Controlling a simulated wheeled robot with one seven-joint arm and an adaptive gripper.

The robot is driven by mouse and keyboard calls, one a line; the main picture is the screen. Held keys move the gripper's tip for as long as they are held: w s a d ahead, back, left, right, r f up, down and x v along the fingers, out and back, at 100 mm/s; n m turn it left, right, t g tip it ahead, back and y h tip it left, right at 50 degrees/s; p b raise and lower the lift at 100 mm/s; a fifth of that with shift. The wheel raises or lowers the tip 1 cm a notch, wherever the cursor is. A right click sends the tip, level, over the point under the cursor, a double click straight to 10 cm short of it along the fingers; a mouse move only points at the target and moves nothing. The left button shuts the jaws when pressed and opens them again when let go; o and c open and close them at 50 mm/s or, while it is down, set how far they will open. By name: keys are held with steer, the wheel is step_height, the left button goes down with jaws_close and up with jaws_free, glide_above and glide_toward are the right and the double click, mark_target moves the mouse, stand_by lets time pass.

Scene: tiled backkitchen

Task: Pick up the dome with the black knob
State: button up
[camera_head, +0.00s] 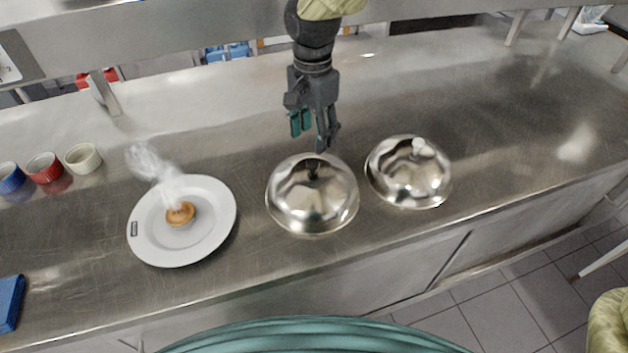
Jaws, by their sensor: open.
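Two shiny metal domes stand side by side on the steel counter. The dome with the black knob (311,200) is the left one, near the middle of the view. The dome with the white knob (409,176) is just to its right, with a narrow gap between them. My gripper (313,137) hangs above and slightly behind the black-knobbed dome, with its fingers pointing down. It is open and empty, with its fingertips close to the black knob. Whether they touch the knob is hard to tell from this angle.
A white plate (211,234) with a small steaming pastry (180,213) lies left of the domes. Blue, red and cream ramekins (83,158) stand at the far left, above a blue cloth (9,302). The steel counter (500,130) is clear to the right.

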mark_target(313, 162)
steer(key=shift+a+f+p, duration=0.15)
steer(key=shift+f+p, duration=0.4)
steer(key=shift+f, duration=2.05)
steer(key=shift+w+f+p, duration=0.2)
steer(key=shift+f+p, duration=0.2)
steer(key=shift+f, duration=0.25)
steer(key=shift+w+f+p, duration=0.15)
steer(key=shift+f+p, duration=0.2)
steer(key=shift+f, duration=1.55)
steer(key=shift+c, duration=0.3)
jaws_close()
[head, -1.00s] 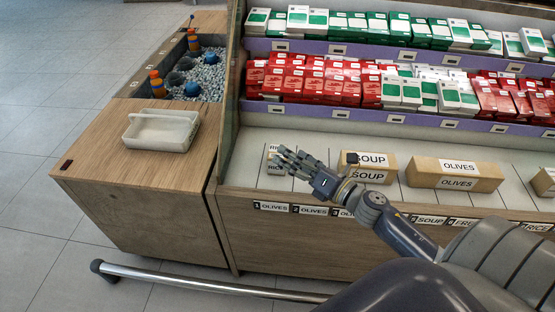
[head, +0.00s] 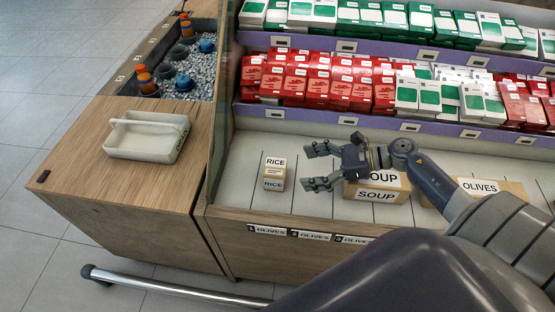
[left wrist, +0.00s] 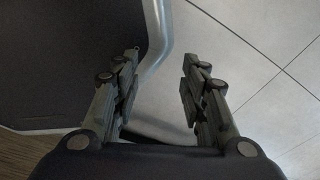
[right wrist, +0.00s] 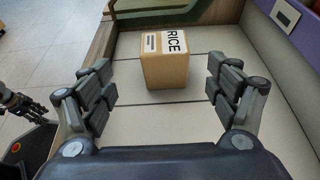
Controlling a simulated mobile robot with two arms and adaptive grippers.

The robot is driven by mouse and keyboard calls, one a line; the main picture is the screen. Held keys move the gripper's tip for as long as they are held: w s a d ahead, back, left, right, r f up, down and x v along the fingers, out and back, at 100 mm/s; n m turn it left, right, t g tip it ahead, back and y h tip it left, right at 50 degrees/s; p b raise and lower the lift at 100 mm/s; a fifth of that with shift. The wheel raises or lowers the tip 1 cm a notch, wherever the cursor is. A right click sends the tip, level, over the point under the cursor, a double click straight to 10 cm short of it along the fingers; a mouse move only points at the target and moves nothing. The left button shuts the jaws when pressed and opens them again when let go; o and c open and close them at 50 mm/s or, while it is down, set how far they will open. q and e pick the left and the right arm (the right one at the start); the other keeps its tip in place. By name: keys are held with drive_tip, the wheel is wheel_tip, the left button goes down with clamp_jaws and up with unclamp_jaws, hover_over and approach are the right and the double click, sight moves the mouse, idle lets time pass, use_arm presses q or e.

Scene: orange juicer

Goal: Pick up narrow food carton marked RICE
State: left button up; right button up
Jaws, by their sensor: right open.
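The narrow carton marked RICE (head: 274,174) stands on the white lower shelf, near its left end. It also shows in the right wrist view (right wrist: 164,66), ahead of the fingers and roughly centred between them. My right gripper (head: 318,166) is open and empty, to the right of the carton in the head view, with its fingers pointing toward it and a gap between them. The right fingers also show in the right wrist view (right wrist: 160,92). My left gripper (left wrist: 158,85) is open and empty above the floor in the left wrist view.
A white basket (head: 146,151) sits on the side counter.

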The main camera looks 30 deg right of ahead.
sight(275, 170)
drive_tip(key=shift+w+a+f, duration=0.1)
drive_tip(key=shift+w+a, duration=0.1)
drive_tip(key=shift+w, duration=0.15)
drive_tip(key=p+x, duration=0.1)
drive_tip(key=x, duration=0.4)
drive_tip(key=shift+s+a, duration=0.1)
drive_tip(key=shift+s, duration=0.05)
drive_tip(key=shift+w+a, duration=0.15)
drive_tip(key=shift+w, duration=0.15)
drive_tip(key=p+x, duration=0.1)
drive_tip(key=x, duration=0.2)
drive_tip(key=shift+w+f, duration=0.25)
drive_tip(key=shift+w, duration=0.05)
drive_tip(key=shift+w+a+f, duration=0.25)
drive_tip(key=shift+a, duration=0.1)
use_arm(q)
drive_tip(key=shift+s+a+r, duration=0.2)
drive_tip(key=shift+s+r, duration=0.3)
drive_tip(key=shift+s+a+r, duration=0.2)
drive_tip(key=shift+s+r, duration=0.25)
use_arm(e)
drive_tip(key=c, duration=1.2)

Instructions for the task | Copy out, exactly, every line from the one that contains "[right wrist, +0.00s]" through the one that contains "Controlling a simulated mobile". Pictures stay out of the copy.

Problem solution |
[right wrist, +0.00s] 
Controlling a simulated mobile robot with two arms and adaptive grippers.

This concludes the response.